The investigation does not determine guilt or require immediate policy changes, but it does place WPS under federal scrutiny that could lead to compliance mandates or legal consequences.

A Local Issue with National Reach

Waterbury is one of 18 entities nationwide currently under investigation by the Department of Education for similar policies. In Connecticut, districts including Cromwell, Canton, and Bloomfield are also facing OCR inquiries, signaling that this is not an isolated case—but part of a broader national reckoning.

The investigations follow a rapidly shifting legal environment. Recent federal court actions have restored the 2020 Title IX regulations, which interpret “sex” more narrowly, and have prompted renewed challenges to policies adopted during later administrative guidance.

What Title IX Says — and What It Doesn’t

Enacted in 1972, Title IX prohibits discrimination “on the basis of sex” in any education program or activity receiving federal funds.
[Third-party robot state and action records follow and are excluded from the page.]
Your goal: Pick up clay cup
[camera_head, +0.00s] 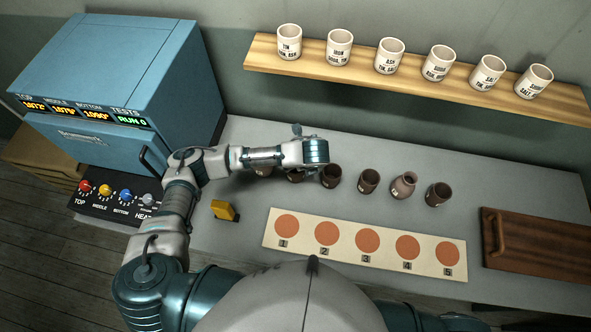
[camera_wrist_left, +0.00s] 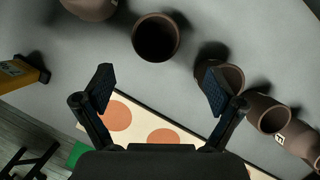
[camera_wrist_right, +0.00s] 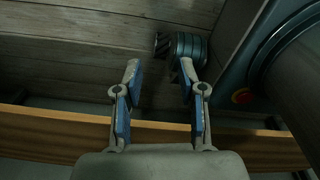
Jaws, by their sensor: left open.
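A row of dark brown clay cups stands on the grey worktop in the head view, among them one partly hidden by my left wrist (camera_head: 331,176), one to its right (camera_head: 369,181), and one at the right end (camera_head: 438,194). My left gripper points down over the row's left part, its fingers hidden by the wrist there. In the left wrist view my left gripper (camera_wrist_left: 158,86) is open and empty. A clay cup (camera_wrist_left: 156,38) lies ahead of the gap between its fingertips; another cup (camera_wrist_left: 222,74) is partly behind the right-hand finger. My right gripper (camera_wrist_right: 160,76) is open and empty, away from the cups.
A card with numbered orange circles (camera_head: 455,272) lies in front of the cups. A yellow object (camera_head: 225,211) lies to the left. A blue kiln (camera_head: 110,65) stands at left, a wooden board (camera_head: 540,250) at right. A shelf (camera_head: 285,63) holds labelled white cups.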

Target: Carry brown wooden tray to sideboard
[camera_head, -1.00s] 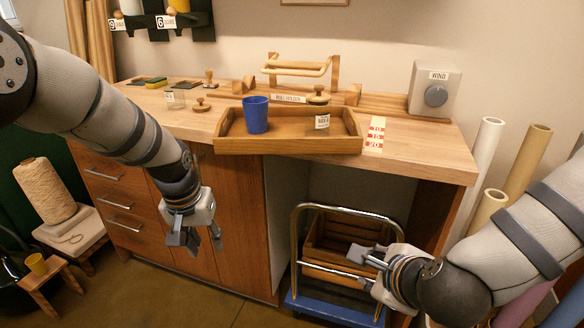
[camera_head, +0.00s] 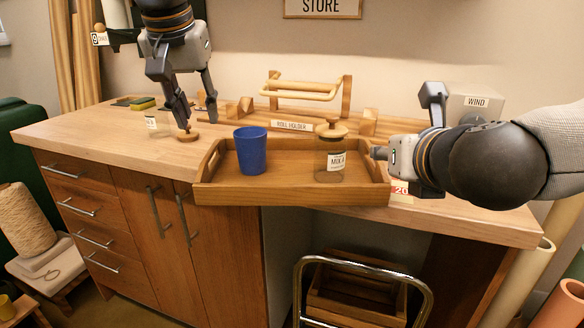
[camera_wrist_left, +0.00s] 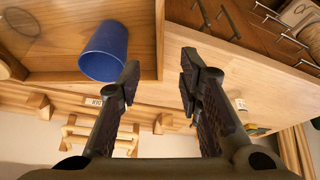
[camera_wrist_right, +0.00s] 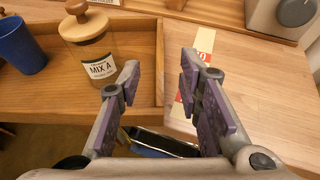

For decades, the law has been credited with expanding athletic opportunities for girls and women across the country.

What Title IX does not explicitly define is how sex should be interpreted in cases involving gender identity—leaving courts, school districts, and federal agencies to wrestle with competing legal interpretations.

That ambiguity is now playing out in school gyms, locker rooms, and playing fields—including those in Waterbury.

Why This Matters in Waterbury

For Waterbury families, student-athletes, and coaches, the investigation raises practical and emotional questions:

  • How should fairness in competition be defined?
  • How can student inclusion and student protection both be ensured?
  • Who ultimately decides—local school boards, courts, or federal agencies?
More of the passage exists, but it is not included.